Is there luck involved in admissions?

Yes, there is. But you can’t predict it.

Admissions is, when you have been doing it as long as we have (175+ years in admissions offices alone), mostly predictable. The two most common questions I get by far—and by common I mean, understandably, every single day of the year from some direction—are first, “Will I be admitted to x, y, z school?” and then, “When will it happen?” To the former, if I know the person, or at least have seen their entire application and numbers, I can answer correctly almost every time. Maybe about 95% of the time. To the latter, I am horrible at that so no need to keep asking!

First, why the 95% accuracy? Because if the applicant is an upbeat, calm person, has a strong application and numbers around a school’s medians, and you know the applicant pool of the particular cycle, it’s really easy over time. The kind of application I like is 95% of the time the kind of application someone with admissions experience likes. I can say this because I have trained to some extent most of the 25+ admissions consultants we have hired, and we almost always like the same things. This actually used to amaze me, and it still amazes every new hire—“I’m surprised the exact same kind of Personal Statement I liked at Harvard you liked at Vanderbilt, Spivey.” And that extends to the application. Admissions officers tend to like a certain kind of differentiated application because most sound just like one similar one after the other. Read 50 of those in a row, and then get one that truly stands out, and there is your admissions bump. These are very predictable to us.
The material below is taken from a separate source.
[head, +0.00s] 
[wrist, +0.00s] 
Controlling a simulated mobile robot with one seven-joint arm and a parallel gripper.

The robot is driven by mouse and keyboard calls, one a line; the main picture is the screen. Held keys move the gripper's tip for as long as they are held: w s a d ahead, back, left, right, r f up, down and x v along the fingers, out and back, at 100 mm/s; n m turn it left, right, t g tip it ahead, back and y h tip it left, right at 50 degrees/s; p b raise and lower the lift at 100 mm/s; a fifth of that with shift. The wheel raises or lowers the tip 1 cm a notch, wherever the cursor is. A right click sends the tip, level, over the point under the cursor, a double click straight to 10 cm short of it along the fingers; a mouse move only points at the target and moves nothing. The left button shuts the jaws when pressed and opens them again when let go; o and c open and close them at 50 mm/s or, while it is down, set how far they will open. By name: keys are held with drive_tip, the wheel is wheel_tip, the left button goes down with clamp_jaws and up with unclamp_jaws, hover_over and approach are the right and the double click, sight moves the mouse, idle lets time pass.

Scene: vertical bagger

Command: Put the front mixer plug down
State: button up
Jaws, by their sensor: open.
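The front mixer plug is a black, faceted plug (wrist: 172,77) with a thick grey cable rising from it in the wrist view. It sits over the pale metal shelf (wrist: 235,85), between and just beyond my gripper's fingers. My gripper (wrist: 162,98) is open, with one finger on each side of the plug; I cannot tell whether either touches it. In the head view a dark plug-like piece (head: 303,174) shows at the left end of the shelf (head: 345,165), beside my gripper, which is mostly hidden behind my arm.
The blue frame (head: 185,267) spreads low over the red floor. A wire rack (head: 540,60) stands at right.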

But, what about that 5% I don’t get right? There is unexplainable (to us at least) variance because admissions can never be entirely reduced to controllable variables. I have a chapter in the book I am writing (release date: one year from now to eternity, give or take) titled “The Fallacy of Reductionism” for this very reason. I’ll start with the happy side of luck. Read Personal Statement #5 here. I remember my phone call with this client vividly, right after she submitted all of her applications. I remember telling her she was about to get a lot of waitlists, and I remember personally thinking she would be waitlisted by almost every school she applied to. Why? Because she split the numbers and applied to a bunch of very selective schools that have every ability to waitlist any splitter/reverse splitter they want. Yet decision after decision came in, and each was an admit. My predictions were wrong — she was admitted early on at almost every school. As much as I would like to immodestly claim the bump came from her polished application, I also think there was some luck involved to go through the cycle with results that astonishing.

Unfortunately, luck cuts both ways. That is to say, we see unlucky applicants every year too. It’s our biggest concern as a firm and why we have a very careful intake process that turns away people with unrealistic expectations or just really aggressive (like the guy who called and verbally attacked one of my consultants and then when I called him he asked to speak to my boss immediately) or negative attitudes. We are trying to control some of those variables. But what we can’t control is the rigor of the cycle (are application and quality up?), or the balance of any school’s pool. Or, and this is for certain real, the mood and experience of the person reading the admission file on any given day. Put “trail running” as an interest on your resume, and if you are even close to our medians I’d likely admit you. Put “sweet potato fries” and I’d likely deny you (admittedly that would be a horrible interest, but I really do hate those).

So, in summary, there is variance based on the file reader’s individual experience which an applicant won’t know, and there is variance based on the applicant pool any given day, which none of us will ever know. And there is even variance based on the mood of an individual on any given day. If there is one bit of optimism from this post, I would say it is the following: when luck can tip toward bad or good—and when you control for as many factors as possible, including professionalism of applicant, pool strength, etc.—it more often tips towards “lucky” than “unlucky.” Why? Admissions officers tend to be upbeat, happy people. In this sense, the fortunes are more apt to be in your favor.

We wish you all the luck in the admissions cycle, all 5% or so of it.